• [EXERCISE PROMPT] Which lines hold the word "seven"? Copy each of them.
========================================
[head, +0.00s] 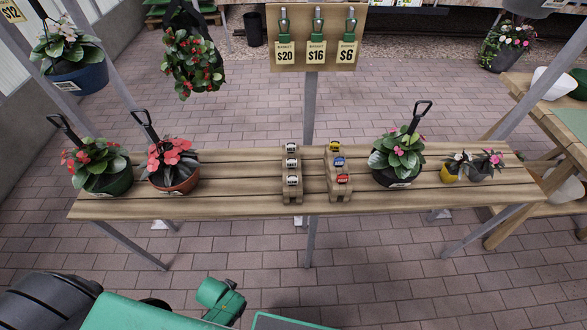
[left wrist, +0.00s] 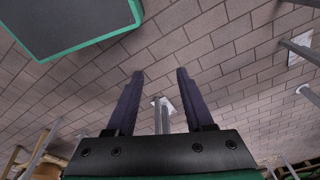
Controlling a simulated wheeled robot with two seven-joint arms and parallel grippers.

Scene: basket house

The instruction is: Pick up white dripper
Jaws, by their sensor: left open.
========================================
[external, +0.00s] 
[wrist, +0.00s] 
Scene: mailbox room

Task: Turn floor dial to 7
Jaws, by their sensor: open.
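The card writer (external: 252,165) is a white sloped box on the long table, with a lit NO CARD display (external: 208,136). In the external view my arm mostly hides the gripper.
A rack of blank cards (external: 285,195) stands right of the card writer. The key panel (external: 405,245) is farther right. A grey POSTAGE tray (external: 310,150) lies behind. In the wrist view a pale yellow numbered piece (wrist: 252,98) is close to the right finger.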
========================================
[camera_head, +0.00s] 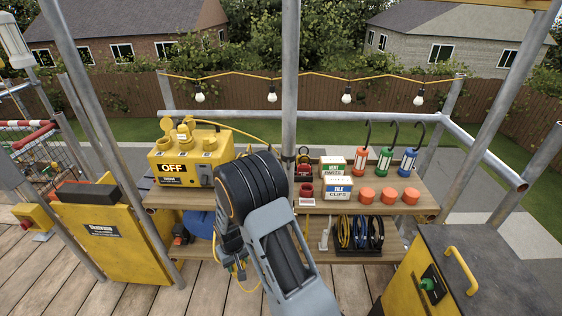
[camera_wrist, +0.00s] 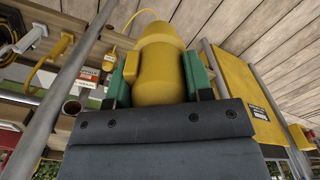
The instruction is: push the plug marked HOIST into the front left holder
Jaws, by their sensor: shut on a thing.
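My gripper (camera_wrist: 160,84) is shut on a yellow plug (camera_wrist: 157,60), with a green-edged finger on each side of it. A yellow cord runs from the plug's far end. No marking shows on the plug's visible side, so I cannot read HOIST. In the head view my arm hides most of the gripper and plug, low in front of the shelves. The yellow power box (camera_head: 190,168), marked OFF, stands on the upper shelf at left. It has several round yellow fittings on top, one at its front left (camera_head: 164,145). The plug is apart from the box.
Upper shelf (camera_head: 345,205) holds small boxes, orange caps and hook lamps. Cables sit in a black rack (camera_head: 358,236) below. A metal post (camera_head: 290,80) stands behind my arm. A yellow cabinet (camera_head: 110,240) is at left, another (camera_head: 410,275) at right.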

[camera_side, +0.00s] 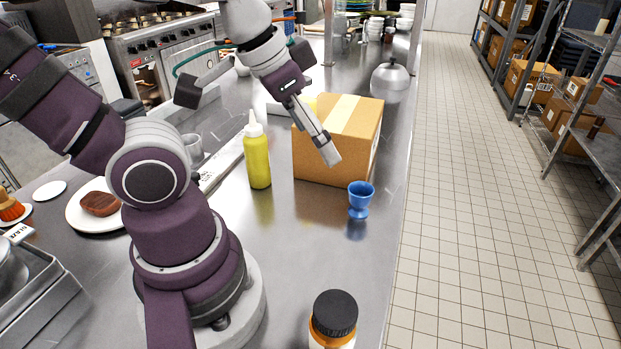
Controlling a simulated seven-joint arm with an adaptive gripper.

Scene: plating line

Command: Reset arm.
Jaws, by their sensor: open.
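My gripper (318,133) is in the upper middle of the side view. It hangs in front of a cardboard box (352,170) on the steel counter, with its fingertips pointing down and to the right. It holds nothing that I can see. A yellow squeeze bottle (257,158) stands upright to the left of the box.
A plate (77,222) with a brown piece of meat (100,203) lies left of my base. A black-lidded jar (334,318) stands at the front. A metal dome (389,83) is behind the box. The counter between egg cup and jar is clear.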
========================================
• [EXPECTED ANSWER]
Controlling a simulated wheeled robot with two seven-joint arms and parallel grippers.
Controlling a simulated seven-joint arm with an adaptive gripper.

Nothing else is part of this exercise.